Raw records
══════════
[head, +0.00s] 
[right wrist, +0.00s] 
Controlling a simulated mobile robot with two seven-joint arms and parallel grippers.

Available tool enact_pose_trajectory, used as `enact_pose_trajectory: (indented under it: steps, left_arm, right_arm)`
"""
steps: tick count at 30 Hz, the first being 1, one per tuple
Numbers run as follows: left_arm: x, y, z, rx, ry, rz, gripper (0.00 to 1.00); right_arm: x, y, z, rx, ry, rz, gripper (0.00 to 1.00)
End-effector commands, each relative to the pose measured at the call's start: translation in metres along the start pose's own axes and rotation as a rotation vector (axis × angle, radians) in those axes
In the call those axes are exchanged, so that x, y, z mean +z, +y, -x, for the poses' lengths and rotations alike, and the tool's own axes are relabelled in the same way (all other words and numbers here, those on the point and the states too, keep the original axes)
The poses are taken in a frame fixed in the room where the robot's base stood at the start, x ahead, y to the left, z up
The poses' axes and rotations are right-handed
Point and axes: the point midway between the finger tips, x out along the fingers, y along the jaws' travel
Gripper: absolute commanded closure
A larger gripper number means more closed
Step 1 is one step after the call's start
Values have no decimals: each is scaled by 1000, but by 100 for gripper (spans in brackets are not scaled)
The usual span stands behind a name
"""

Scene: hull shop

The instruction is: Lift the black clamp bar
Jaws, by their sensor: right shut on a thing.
══════════
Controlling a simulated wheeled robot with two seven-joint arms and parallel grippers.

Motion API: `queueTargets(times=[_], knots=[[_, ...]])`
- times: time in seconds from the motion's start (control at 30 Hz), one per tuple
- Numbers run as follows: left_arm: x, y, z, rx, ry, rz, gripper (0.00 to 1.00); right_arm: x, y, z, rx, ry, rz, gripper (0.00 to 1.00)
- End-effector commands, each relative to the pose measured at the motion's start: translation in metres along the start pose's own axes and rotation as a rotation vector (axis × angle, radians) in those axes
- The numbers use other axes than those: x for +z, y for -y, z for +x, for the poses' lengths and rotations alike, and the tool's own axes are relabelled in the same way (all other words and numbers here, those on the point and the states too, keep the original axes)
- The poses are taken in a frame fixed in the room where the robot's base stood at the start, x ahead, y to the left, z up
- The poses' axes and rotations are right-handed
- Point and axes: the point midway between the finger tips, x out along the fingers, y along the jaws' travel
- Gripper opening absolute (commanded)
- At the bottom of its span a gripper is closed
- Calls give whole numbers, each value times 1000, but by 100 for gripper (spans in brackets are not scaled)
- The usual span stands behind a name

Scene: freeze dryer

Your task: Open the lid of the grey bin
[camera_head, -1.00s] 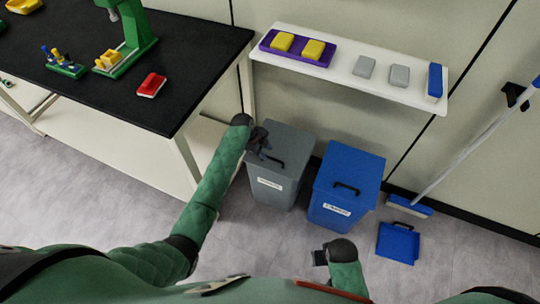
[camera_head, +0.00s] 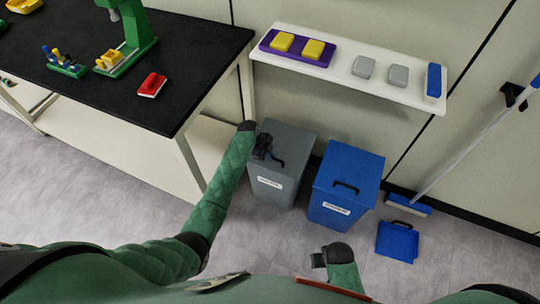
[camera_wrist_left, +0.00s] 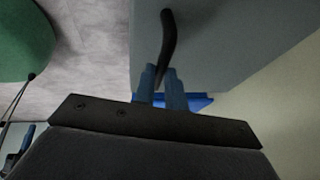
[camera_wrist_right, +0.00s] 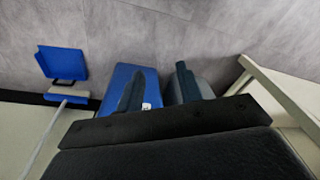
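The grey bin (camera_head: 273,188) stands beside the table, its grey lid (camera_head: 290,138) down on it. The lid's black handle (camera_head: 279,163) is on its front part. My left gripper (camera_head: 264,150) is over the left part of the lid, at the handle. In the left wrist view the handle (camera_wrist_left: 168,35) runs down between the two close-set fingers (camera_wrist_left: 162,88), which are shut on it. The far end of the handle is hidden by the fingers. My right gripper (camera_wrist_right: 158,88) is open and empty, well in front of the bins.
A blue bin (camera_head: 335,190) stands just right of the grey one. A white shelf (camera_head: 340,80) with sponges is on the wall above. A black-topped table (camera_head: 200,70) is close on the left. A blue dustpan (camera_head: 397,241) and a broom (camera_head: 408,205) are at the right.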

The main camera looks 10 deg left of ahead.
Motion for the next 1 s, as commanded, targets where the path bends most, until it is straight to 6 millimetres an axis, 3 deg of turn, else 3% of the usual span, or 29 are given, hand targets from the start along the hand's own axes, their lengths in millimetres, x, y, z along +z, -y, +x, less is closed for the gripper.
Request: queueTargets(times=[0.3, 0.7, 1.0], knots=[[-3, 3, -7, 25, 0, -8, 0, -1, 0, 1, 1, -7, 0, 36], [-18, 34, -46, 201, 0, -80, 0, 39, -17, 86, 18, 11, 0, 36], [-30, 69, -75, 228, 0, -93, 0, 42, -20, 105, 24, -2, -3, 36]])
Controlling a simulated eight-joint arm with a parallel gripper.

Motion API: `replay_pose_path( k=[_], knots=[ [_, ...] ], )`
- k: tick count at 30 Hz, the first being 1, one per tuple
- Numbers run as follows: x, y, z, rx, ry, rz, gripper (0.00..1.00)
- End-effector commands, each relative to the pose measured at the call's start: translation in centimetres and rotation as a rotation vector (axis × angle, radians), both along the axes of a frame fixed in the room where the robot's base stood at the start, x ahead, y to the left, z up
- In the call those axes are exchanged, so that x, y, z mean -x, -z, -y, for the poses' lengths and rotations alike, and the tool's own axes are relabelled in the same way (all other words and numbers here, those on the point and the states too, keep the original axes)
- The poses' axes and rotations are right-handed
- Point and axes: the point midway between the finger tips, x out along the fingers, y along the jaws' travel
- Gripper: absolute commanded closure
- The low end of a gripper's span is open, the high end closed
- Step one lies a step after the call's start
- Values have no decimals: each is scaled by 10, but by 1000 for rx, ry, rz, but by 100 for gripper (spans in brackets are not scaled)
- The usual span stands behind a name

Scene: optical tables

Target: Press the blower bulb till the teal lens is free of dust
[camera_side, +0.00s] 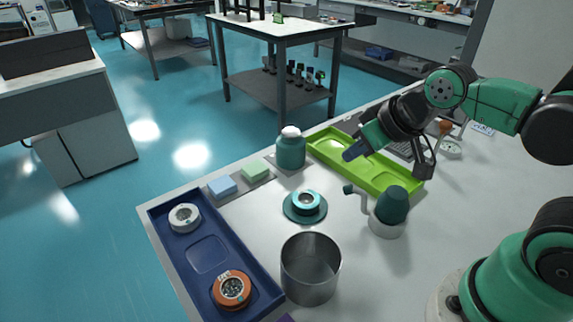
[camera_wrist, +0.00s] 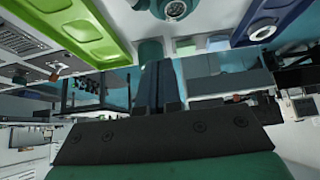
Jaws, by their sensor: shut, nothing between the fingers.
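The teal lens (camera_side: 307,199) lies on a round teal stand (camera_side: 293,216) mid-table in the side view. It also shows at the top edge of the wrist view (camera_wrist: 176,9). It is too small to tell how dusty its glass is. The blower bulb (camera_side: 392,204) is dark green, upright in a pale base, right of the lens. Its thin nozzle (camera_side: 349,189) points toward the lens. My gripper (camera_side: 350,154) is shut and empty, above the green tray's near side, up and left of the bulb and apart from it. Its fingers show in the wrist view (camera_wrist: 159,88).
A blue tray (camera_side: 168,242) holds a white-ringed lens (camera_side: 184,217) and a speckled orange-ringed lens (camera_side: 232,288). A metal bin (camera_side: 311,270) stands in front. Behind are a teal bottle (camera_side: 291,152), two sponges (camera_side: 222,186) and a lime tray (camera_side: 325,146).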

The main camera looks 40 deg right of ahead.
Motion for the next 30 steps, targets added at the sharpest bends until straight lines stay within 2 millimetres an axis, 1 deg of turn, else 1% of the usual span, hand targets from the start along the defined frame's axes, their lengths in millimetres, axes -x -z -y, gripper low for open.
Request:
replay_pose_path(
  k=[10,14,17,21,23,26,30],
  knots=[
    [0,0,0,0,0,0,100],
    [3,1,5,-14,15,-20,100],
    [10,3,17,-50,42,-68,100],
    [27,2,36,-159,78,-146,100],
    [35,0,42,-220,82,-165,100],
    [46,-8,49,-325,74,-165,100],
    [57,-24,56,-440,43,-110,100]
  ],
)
══════════
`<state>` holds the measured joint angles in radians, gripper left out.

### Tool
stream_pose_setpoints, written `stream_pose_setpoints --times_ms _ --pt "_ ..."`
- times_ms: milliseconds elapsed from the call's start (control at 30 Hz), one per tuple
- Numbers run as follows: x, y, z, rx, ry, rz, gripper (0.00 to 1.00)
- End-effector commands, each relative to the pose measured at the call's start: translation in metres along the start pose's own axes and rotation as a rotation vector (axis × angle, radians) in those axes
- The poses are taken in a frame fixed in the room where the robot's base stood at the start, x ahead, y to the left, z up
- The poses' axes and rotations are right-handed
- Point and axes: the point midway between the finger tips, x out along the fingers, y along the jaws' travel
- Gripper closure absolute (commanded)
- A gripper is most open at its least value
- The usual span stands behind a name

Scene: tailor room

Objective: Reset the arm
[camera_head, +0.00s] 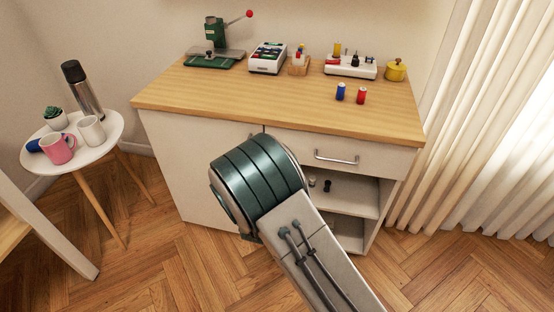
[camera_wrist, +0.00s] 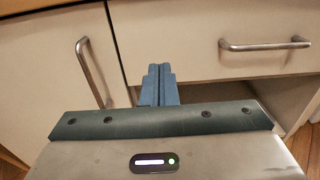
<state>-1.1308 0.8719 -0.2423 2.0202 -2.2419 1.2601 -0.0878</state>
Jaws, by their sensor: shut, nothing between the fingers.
══════════
*Exercise requirements*
Counting only lines of the data above that hold "until", report the total and nothing else.

*Complete output*
2